- [Your goal]: Can the data below be set down again exactly, line for line?

- [Stored data]:
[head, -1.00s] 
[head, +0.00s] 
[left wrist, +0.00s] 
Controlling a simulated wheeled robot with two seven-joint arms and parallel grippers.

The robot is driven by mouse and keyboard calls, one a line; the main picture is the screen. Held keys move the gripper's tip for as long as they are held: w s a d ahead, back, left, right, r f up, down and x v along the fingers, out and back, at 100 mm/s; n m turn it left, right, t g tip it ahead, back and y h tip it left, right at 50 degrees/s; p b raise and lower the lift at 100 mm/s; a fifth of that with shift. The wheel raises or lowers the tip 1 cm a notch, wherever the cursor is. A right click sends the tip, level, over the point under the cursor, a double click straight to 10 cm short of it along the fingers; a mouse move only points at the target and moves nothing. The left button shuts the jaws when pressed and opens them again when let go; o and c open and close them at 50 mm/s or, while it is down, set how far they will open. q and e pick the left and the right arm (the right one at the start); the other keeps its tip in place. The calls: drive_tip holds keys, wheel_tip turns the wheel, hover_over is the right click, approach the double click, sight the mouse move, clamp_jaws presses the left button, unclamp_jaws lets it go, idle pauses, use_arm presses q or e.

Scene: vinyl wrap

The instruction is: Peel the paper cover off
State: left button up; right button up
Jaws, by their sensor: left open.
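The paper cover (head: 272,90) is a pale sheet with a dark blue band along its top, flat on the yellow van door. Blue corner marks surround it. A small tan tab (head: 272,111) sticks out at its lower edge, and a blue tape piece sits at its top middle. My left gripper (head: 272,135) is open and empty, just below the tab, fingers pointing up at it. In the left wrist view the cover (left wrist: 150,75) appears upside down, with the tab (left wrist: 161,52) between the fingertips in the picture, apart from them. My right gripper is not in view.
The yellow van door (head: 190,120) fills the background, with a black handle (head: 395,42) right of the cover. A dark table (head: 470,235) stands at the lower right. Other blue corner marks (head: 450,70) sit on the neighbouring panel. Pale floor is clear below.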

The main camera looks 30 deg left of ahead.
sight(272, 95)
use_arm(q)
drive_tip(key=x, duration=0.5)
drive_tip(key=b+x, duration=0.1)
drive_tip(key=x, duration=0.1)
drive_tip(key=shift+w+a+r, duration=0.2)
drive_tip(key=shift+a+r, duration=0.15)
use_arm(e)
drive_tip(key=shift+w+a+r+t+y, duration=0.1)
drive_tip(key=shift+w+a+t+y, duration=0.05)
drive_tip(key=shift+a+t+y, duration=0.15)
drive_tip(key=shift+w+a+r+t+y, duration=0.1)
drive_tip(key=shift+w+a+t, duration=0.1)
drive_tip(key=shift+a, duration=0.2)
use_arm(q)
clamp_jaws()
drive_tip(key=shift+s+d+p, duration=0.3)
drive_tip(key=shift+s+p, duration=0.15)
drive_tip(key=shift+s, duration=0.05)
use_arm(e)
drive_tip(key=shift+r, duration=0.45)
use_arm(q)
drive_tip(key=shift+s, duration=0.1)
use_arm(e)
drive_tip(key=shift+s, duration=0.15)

- [Task response]:
[head, -1.00s] 
[head, +0.00s] 
[left wrist, +0.00s] 
Controlling a simulated wheeled robot with two seven-joint arms and parallel grippers.

The robot is driven by mouse and keyboard calls, one a line; the main picture is the screen. Held keys move the gripper's tip for as long as they are held: w s a d ahead, back, left, right, r f up, down and x v along the fingers, out and back, at 100 mm/s; n m turn it left, right, t g tip it ahead, back and y h tip it left, right at 50 degrees/s; p b raise and lower the lift at 100 mm/s; a fifth of that with shift. The wheel raises or lowers the tip 1 cm a notch, wherever the cursor is. A right click sends the tip, level, over the point under the cursor, a double click straight to 10 cm short of it along the fingers; a mouse move only points at the target and moves nothing. The left button shuts the jaws when pressed and opens them again when let go; o and c open and close them at 50 mm/s or, while it is down, set how far they will open. q and e pick the left and the right arm (the right one at the start); the other keeps its tip in place. The calls: drive_tip holds keys, wheel_tip turns the wheel, hover_over is the right click, approach the double click, sight the mouse move, clamp_jaws presses the left button, unclamp_jaws lets it go, idle pauses, use_arm presses q or e.

Scene: vinyl wrap

The instruction is: Peel the paper cover off
State: left button up; right button up
Jaws, by their sensor: left open.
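The paper cover (head: 272,90) is a pale sheet with a dark blue band along its top, flat on the yellow van door. Blue corner marks surround it. A small tan tab (head: 272,111) sticks out at its lower edge, and a blue tape piece sits at its top middle. My left gripper (head: 272,135) is open and empty, just below the tab, fingers pointing up at it. In the left wrist view the cover (left wrist: 150,75) appears upside down, with the tab (left wrist: 161,52) between the fingertips in the picture, apart from them. My right gripper is not in view.
The yellow van door (head: 190,120) fills the background, with a black handle (head: 395,42) right of the cover. A dark table (head: 470,235) stands at the lower right. Other blue corner marks (head: 450,70) sit on the neighbouring panel. Pale floor is clear below.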

The main camera looks 30 deg left of ahead.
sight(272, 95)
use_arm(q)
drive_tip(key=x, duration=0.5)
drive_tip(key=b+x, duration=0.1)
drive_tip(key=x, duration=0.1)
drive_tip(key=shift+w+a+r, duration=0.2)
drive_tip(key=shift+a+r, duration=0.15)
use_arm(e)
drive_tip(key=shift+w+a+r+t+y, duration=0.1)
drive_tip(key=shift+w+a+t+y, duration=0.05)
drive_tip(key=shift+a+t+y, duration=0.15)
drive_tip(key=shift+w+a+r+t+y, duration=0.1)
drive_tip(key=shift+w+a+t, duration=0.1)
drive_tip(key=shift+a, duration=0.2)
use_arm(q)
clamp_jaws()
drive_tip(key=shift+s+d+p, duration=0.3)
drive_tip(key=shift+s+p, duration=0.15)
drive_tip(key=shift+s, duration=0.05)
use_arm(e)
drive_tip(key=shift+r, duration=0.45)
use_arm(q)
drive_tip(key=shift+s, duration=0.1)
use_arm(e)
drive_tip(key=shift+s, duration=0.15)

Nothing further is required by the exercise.